BARD: Then they looked out on the melting part of the lake and saw multiple bales. So they came back to camp, and they told everybody. And they said man, there's stuff out there. And everybody had dollar signs in their eyes at that point. Hank (ph) and Stephan (ph) said let's go. They got up the next morning, and when they came back and there was visible proof that this was real, it was - what do they call it? - a run on the bank. Like, everybody and his mother were grabbing whatever pack they could have and marching into the lake; bring packs out, bust up the bales and take as much as they could - as they could carry and bring it back in.

DEWITT: Over the course of the next few weeks, they got more and more efficient at extracting the weed; pulling it out assembly-line style. They hiked out with chainsaws that they stole from the park service. One guy would cut a square of ice, the next guy would pull the ice out, the third would fish for the bales. This lake in the middle of the woods in the middle of nowhere was suddenly crowded with climbers and their friends stuffing their packs with as much pot as they could possibly carry. But Dale wasn't with them. Driving the main road out to the trailhead was too risky. He might be seen in one of the cars.

BARD: And so I opted to not go to the lake.

DEWITT: But this didn't stop Dale from getting in on the action.

BARD: By job was to dry the pot because I could do that in the boulders.

DEWITT: He'd been hiding from the rangers in that boulder field for weeks. So he also knew exactly where to hide the weed.
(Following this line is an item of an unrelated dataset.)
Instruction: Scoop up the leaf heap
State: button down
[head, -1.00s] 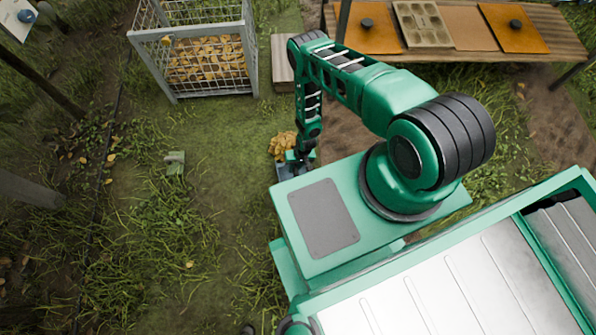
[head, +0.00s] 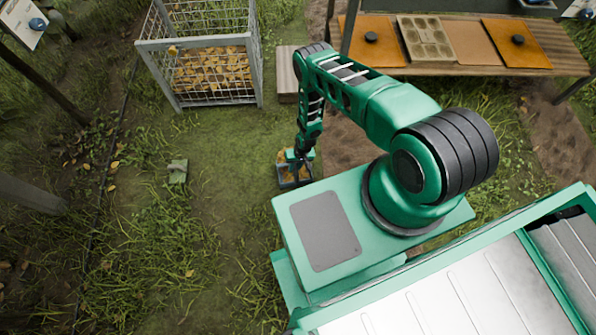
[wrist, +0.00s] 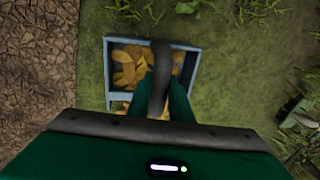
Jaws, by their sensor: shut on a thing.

BARD: The down side to the pot was that it had to be dried because the plane crashed, and so there was jet fuel in the water. The first couple pounds that we dried out, we didn't dry it out enough. And when you rolled yourself a joint, it was like spontaneous combustion when you put a flame to the joint. It was just called airplane weed. If you knew it was airplane weed, you knew it had - it was tainted with jet fuel. My job was pretty simple, although I will say that every once in a while, I got a little bit nauseous from the fumes 'cause you had to rake it and stir it. And imagine 900 square feet of marijuana that you're raking, and the jet fuel fumes are coming off.

DEWITT: Once Dale was done drying it, the pot was then transported to LA and San Francisco to be sold. It took about a month to clear the lake of all the pot they could find.

BARD: Later, we figured that a bale was probably 50 pounds dry. After all was said and done, we retrieved over 200 bales of pot; 200 bales at 50 pounds a bale. Whip out your calculator.

DEWITT: By the end of the run, Dale estimates they moved 10,000 pounds, or five tons, of marijuana.

BARD: Climbers that truly needed some financial, you know, sustenance so to speak, they got it. I mean, some guys bought brand-new cars. Some guys bought homes. I didn't make very much. But it was enough for me to live very comfortably for, you know, four or five years. By the time the park service found out about it, everything was gone.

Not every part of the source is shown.